Members of Congress scrambled Saturday to avoid a government shutdown, with the Senate pushing a stopgap bipartisan plan that Speaker Kevin McCarthy (R-Calif.) agreed to bring to a vote in the House of Representatives.
The Senate is set to reconvene at 1 p.m. and is expected to pass a new funding agreement that would keep the government open until November 17 and provide $6.15 billion in additional funding for Ukraine and $6 billion disaster for disaster relief.
The House vote will test McCarthy’s narrow 221-212 majority, where hardline conservatives have balked at a short-term bill — and it could lead to a challenge to McCarthy’s speaker.
The cadre of conservatives is led by Florida Rep.
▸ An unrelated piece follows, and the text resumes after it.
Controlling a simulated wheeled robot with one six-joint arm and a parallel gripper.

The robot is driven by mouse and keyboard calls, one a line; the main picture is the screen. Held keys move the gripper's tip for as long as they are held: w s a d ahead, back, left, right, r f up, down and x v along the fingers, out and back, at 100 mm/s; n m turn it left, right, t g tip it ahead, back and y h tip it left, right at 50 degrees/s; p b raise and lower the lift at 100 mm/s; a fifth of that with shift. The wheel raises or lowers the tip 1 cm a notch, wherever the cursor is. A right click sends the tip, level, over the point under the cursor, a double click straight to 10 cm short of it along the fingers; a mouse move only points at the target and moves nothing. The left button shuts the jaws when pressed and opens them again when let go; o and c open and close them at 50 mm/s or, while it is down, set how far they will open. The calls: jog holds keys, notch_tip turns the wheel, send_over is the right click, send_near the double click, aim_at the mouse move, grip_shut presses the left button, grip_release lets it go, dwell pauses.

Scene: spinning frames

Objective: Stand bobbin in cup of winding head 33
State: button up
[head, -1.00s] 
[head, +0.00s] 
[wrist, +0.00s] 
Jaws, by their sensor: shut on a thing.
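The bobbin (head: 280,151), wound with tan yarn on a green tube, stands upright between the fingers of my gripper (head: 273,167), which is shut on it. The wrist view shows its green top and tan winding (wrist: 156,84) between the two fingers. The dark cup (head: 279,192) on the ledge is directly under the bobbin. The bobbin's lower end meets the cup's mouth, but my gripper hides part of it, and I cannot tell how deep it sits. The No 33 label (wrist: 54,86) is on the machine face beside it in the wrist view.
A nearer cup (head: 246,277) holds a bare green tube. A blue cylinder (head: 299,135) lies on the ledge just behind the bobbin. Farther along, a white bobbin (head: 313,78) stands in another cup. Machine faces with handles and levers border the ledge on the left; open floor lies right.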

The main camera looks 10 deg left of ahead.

Matt Gaetz who have refused to support any funding agreement that did not contain bigger spending cuts.
“Congress must stop governing by continuing resolution and omnibus spending legislation. This corrupt system has placed America atop a $33 trillion debt,” Gaetz told The Post.
House GOP leaders are meeting behind closed doors and additional votes are expected but it’s not clear they can even agree amongst themselves to vote on, according to CNN.
Some ideas being considered are ways to pay for troop pay and flood insurance in the event of a shutdown.
Even if the House passes the bill, the Democratic-majority Senate might not have enough time to vote on it or for President Joe Biden sign it into law before funding runs out at 12:01 a.m. Sunday.
House leaders appear increasingly resigned to at least a brief shutdown, early reports from the meetings indicate.
House Majority Whip Rep. Steve Scalise (R-LA) told his colleagues that there was no path forward for a funding resolution, Punchbowl reported Saturday.
He later told reporters that a 45 day funding package including disaster relief funds could be in the offing — but it would require a number of Democratic votes to get over the finish line.
That would require a bunch of Dem votes
“We are deeply concerned about the impending shutdown,” said Gov. Hochul at an MTA press conference Saturday, calling the looming situation a “ticking time bomb.”
“Here in New York we have almost 20,000 active duty members at risk of not being paid. They too have families to take care of. They are not wealthy people. They don’t have a big bank account to cover for this,” she warned.